Workload cluster creation stalled on creation of first Control Plane node.
Only static pods running on the node.
NAME STATUS ROLES AGE VERSION INTERNAL-IP EXTERNAL-IP OS-IMAGE KERNEL-VERSION CONTAINER-RUNTIME
test-cluster-control-plane-r7xd2 NotReady control-plane 106m v1.28.11+vmware.2 ##.##.##.## <none> Ubuntu 22.04.4 LTS 5.15.0-113-generic containerd://1.6.33+vmware.2
NAMESPACE NAME READY STATUS RESTARTS AGE
kube-system coredns-5cd8994b77-cqwz4 0/1 Pending 0 106m
kube-system coredns-5cd8994b77-fw9h2 0/1 Pending 0 106m
kube-system etcd-test-cluster-control-plane-r7xd2 1/1 Running 0 106m
kube-system kube-apiserver-test-cluster-control-plane-r7xd2 1/1 Running 0 106m
kube-system kube-controller-manager-test-cluster-control-plane-r7xd2 1/1 Running 0 106m
kube-system kube-proxy-6d7nd 1/1 Running 0 106m
kube-system kube-scheduler-test-cluster-control-plane-r7xd2 1/1 Running 0 106m
tkg-system tanzu-capabilities-controller-manager-57fd49cc8f-hr9rt 0/1 Pending 0 106m
No DNS, network connectivity or image pull issues observed from the CP node.
TKGm
The CoreDNS and Tanzu-capabilites pods are stuck in Pending state because the CNI is not running on the node.
And the antrea CNI is installed by kapp controller.

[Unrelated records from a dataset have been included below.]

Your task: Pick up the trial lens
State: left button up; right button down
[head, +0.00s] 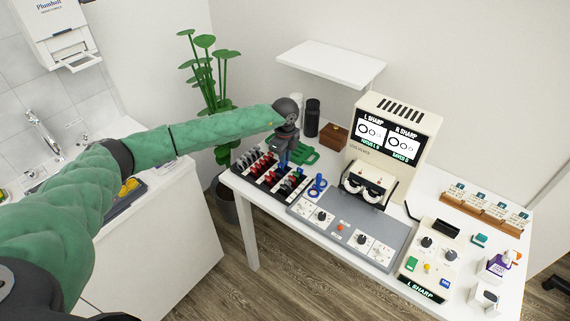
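A black rack (262,184) at the left end of the white table holds rows of small red-handled and blue-handled pieces that look like trial lenses. A blue ring-shaped piece (318,186), also like a trial lens, stands just right of the rack. My left gripper (283,162) is over the back right part of the rack, pointing down, left of and behind the blue ring. It is small and dark here, so its finger gap and any contact with a lens cannot be made out. My right gripper is not in view.
A beige viewer with a screen (392,140) stands on a grey control panel (335,232) right of the rack. A green item (306,154), dark cylinders (311,118) and a brown box (334,138) sit behind. A white shelf (331,62) hangs above. A plant (209,75) stands left.

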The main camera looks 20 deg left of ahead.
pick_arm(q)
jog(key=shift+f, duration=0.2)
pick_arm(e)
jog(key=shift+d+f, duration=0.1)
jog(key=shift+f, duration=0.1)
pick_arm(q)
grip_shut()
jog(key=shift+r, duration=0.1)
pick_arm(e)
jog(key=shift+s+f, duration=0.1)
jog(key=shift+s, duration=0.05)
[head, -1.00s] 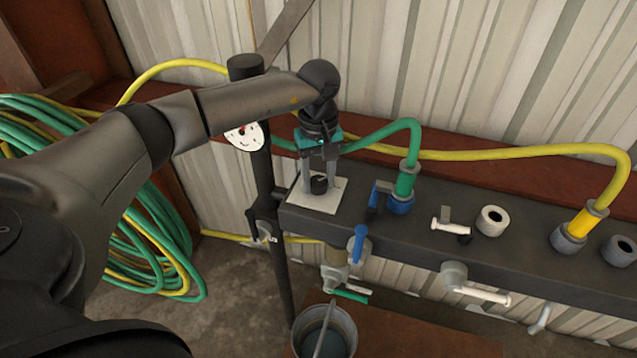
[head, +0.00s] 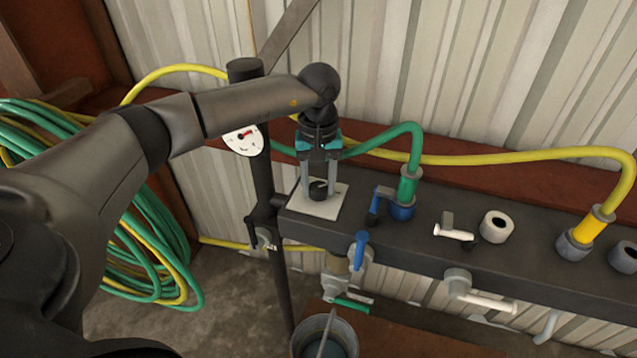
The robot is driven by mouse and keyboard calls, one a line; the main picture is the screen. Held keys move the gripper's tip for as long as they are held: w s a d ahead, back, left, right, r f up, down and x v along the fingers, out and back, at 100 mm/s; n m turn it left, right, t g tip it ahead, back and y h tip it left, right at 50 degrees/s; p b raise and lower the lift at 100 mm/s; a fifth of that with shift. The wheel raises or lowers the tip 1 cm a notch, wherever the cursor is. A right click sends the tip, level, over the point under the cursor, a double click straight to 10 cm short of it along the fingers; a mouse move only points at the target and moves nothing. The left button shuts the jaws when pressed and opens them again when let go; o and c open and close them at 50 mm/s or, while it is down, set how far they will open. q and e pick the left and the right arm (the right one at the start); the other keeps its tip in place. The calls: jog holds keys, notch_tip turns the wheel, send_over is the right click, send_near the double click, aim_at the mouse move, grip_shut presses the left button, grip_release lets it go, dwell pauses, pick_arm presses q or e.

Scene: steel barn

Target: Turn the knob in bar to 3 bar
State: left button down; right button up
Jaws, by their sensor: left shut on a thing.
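The black knob (head: 318,190) sits on a pale square plate (head: 325,207) at the left end of the dark bench-like manifold. My left gripper (head: 318,188) points down over it, shut on the knob with a finger on either side. The fingers hide part of the knob, and I cannot read any mark on it. A round white gauge (head: 240,146) with a red needle is on the dark post, just below my left forearm. The needle points up and to the right; its numbers are too small to read. My right gripper is not in view.
A green hose (head: 405,132) and a yellow hose (head: 500,158) run behind the manifold (head: 395,243). A bucket (head: 347,340) is below, and coiled hoses (head: 150,265) hang at left.

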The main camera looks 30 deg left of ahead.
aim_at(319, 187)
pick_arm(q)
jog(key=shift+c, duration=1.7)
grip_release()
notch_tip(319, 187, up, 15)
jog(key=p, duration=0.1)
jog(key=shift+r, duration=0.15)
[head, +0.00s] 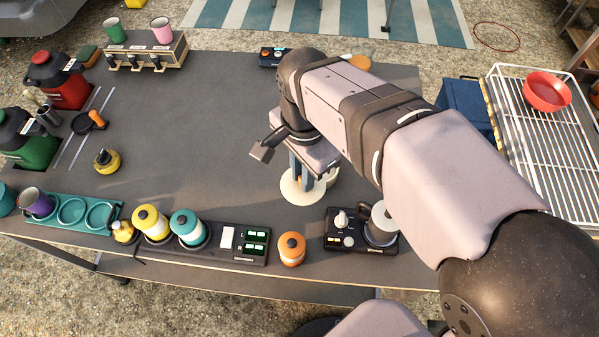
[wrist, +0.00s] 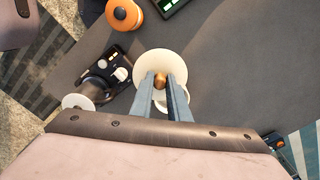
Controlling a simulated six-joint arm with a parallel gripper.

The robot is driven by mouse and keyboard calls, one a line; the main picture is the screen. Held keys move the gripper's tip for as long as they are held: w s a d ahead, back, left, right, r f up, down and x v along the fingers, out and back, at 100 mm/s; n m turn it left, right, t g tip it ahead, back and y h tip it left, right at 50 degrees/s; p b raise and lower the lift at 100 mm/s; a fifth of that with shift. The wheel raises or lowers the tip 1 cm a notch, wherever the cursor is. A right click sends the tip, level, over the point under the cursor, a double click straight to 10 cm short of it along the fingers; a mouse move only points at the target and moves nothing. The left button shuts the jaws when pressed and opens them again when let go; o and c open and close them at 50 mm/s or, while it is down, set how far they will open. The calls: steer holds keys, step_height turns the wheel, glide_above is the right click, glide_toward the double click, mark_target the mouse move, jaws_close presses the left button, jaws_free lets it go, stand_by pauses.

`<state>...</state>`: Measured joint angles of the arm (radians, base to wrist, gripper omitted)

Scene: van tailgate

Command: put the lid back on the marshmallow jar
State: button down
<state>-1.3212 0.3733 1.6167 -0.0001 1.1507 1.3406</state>
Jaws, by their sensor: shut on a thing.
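The lid is a cream disc (head: 292,192) with a small brown knob, seen from above in the wrist view (wrist: 148,65). My gripper (wrist: 161,80) is shut on the knob, one finger on each side. In the head view my gripper (head: 303,180) points down over the middle right of the table. A pale rounded thing, likely the marshmallow jar (head: 329,178), shows at the lid's right edge in the head view. Part of it also shows between my fingers in the wrist view (wrist: 159,99). The lid and fingers hide most of it. I cannot tell whether they touch.
A black device with knobs (head: 340,240) stands at the front right, near an orange-topped canister (head: 291,250). A yellow canister (head: 151,224) and a teal canister (head: 188,228) stand front left. A wire rack (head: 530,135) holds a red bowl (head: 547,92). The table's middle left is clear.

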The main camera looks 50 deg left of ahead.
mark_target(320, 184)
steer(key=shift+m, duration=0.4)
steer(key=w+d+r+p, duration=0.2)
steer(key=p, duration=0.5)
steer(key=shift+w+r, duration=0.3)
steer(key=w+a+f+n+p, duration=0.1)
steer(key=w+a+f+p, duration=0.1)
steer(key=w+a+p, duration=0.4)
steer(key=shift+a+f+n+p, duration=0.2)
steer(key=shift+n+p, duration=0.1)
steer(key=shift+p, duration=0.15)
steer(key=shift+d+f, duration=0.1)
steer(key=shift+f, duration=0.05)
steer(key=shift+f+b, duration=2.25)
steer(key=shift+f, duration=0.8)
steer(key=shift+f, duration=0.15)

Kapp-controller and tanzu-addon-controller manager on Mgmt cluster are used to install packages on Workload cluster, including kapp-controller.
Kapp-controller on Mgmt cluster is logging error:
{"level":"info","ts":1738251158.4814796,"logger":"kc.controller.apiserver","msg":"waiting for API service to become ready. Check the status by running `kubectl get apiservices v1alpha1.data.packaging.carvel.dev -o yaml`"}
And apiservice is in FailedDiscoveryCheck state.
Restart of kapp-controller pod on Mgmt cluster resolves the issue.